**Data shown:**
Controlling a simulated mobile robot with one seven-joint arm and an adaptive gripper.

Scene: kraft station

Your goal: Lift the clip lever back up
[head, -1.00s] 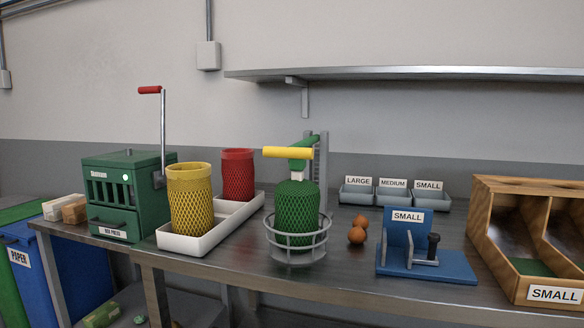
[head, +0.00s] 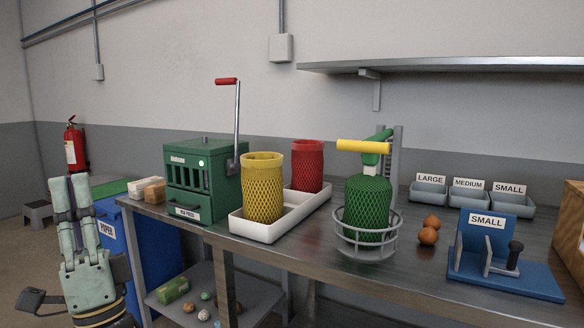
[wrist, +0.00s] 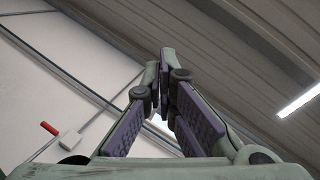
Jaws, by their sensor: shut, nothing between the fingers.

...

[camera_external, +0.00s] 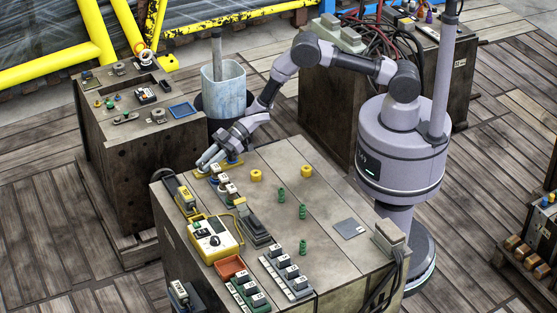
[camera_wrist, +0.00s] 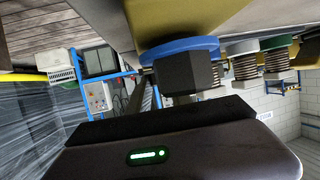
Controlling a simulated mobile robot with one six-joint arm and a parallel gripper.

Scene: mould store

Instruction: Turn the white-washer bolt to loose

**Task directions:** Return the material from the line containing "Controlling a simulated mobile robot with one seven-joint" through the line containing "Jaws, by their", exactly and in full, but without its pictures.

**Written answer:**
Controlling a simulated mobile robot with one seven-joint arm and an adaptive gripper.

Scene: kraft station

Your goal: Lift the clip lever back up
[head, -1.00s] 
[head, +0.00s] 
[wrist, +0.00s] 
Jaws, by their sensor: shut, nothing between the fingers.

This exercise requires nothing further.